Few selected past projects NPRE 498-Numerical Methods

  1. Dispersion Modes and Numerical Stability of a Cold Unmagnetized Plasma analyzed via Particle Methods. [G. Panici] Analysis of Langmuir oscillations using a particle-mesh method. Comparison with analytical predictions of small oscillations. Identification of how different particle models affect the results. Characterization of the stability regions.
  2. Dispersion Modes and Numerical Stability of Hybrid Oscillations analyzed via Particle-Mesh Methods. Analysis of Hybrid oscillations using a particle-mesh method. Comparison with analytical predictions for small oscillations (cold theory). Identification of how different particle models affect the results. Characterization of the stability regions.
  3. Two Stream Instability analyzed via Particle-Mesh Methods. [F. Bedoya] Linearized dispersion relation of a plasma made of two opposing streams. Particle simulations of the two-stream instability. Measurements of the growth rate and oscillation frequencies, and comparison with the linear theory. Characterization of the non-linear features: peak values of the charge density, thickness of bunches, ratio of potential energy at saturation and initial kinetic energy, trends of the growth rate, decrease in the streaming velocity with consequent increase in velocity spread.

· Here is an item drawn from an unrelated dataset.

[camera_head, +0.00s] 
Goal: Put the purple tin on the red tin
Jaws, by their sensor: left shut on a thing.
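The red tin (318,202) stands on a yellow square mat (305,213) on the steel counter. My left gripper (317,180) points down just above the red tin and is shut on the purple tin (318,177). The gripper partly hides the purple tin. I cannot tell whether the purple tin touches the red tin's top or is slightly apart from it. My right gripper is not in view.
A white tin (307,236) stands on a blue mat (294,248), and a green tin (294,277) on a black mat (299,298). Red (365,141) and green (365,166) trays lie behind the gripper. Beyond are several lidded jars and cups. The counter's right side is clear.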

  4. Beam Plasma Instability analyzed via Particle-Mesh Methods. [K. Gimbel] This project deals with the analysis of a fast beam injected in a stationary plasma. Linearized dispersion relation of the beam-plasma problem. Particle simulations. Measurements of the growth rate and oscillation frequencies, and comparison with the linear theory. Characterization of the non-linear features: peak values of the charge density, thickness of bunches, ratio of potential energy at saturation and initial kinetic energy, trends of the growth rate and growth saturation.

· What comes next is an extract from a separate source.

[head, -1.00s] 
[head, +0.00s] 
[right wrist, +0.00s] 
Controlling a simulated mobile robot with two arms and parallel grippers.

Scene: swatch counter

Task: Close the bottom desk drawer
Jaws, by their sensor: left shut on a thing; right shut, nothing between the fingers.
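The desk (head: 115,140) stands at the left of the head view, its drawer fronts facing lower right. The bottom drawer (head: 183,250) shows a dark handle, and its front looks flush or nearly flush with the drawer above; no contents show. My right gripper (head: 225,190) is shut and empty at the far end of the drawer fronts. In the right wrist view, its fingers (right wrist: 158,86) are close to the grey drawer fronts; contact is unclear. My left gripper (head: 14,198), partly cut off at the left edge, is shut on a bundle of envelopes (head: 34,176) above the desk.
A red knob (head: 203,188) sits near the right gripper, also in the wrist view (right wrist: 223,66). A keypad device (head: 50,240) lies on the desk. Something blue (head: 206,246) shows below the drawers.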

  5. Beam Cyclotron Instability analyzed via Particle-Mesh Methods. The relative E×B drift of ions through electrons causes a special case of a two-stream instability relevant for plasma heating using low frequency electric fields.
  6. Landau Damping analyzed via Particle-Mesh Methods. Well, the title is self explanatory.

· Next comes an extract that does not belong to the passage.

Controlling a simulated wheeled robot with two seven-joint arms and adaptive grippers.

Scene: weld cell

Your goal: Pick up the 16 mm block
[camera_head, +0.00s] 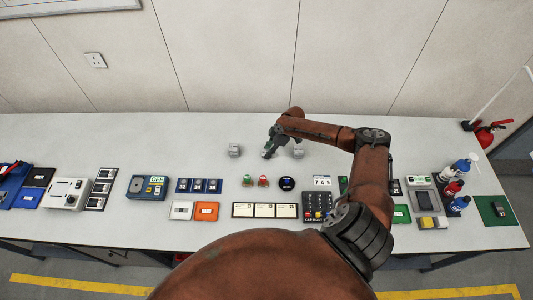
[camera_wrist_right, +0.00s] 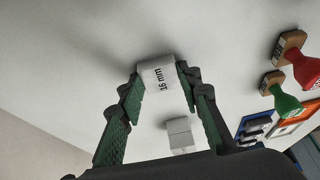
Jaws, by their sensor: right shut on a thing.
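The 16 mm block (camera_wrist_right: 158,74) is pale grey, and its "16 mm" label faces the camera in the right wrist view. My right gripper (camera_wrist_right: 156,85) has a green-padded finger on each side of it and is shut on it. In the head view my right gripper (camera_head: 268,154) is at the back middle of the table and mostly hides the block. I cannot tell whether the block touches the table. Another grey block (camera_wrist_right: 179,134) shows beyond the fingers in the wrist view. My left gripper is not in view.
Grey blocks stand left (camera_head: 234,150) and right (camera_head: 298,153) of the gripper. The white table (camera_head: 120,140) is clear at the back left.

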  7. A study on the Electromagnetic Scattering of a Plasma Column: the problem of Plasma Antennas. [J. Peck] An electromagnetic wave of wavelength λ incident on a uniform unmagnetized plasma column of radius a (with λ ≫ a) is scattered by the column with a spectrum exhibiting a number of resonances called the Tonks-Dattner resonances. In the cold-plasma approximation a zero-th order description of the resonances can be done simply solving an opportune Laplace equation of the oscillating potential inside and outside the column. The solution exhibits a scattering of dipole nature. After defining the model of the problem, solve the resulting Laplace equation analytically first, and then numerically by discretizing the Laplace using finite differences. Calculate the resonance frequencies, and compare the analytical vs. the numerical solutions of the resonant frequencies. The resonances calculated in this way do not account for the multiple resonances observed in the experiments. The inclusion of finite-temperature effects is required for a better (still incomplete) representation of the scattering. At the lowest order, the Bohm-Gross thermal correction to the cold unmagnetized plasma allows a better (still wrong) estimate of the multiple resonances. The corresponding model involves a 4th order PDE of the electrostatic potential, that can be decomposed into a Laplace problem and an Helmholtz problem. Write a discretization of the Helmholtz problem, and compare the calculated quantities with Gould’s analytical solution (1959). Finally, consider the inclusion of plasma inhomogeneities. A satisfactory model can only be obtained by including the actual inhomogeneous density profiles of the finite-temperature plasma column, as numerically done by Parker in 1964. [Parker, Nickel, and Gould, Phys. Fluids 7 1489 (1964)].
  8. Fast Elliptic Solvers for Particle-in-Cells. [S. Keniley] Comparison of performance of spectral methods versus finite-difference methods. This project focuses on the performance analysis of efficient elliptic solvers. Fast elliptic solvers are necessary for the solution of non-linear Poisson problems in electrostatic codes. FFTW is a famous C subroutine library for computing the discrete Fourier transform (DFT) in one or more dimensions, of arbitrary input size, and of both real and complex data.
  9. Application of an Advection-Diffusion Model to Laser Ablation and Comparison to Experimental Results. [N. Walter] Laser ablation, the process of removing material from a surface by irradiation with a laser, is a rapidly growing asset in many manufacturing fields. However, the timescale and length scale of the ablation process ranges from picoseconds on the atomistic scale to seconds on the continuum scale making the entire ablation process difficult to model in entirety. In this report we attempt to accurately model the plume development as a 2-D advection-diffusion process. The simulation results are in placed in contrast to the experimental results of [16], which studied the velocities of copper and tungsten ions as a function of angle from the normal. By comparing simulations to experiments, we determine the extent the diffusion-advection process models the physics of plume development after irradiation. The experimental setup used in [16] is reproduced and simulated. The advection-diffusion process is shown to crudely reproduce the results of [16], however, elements of the complete plume development process are absent when using the advection-diffusion model.
  10. Propose your project. I am open for discussion on a final project of your choice, different than those reported in this list.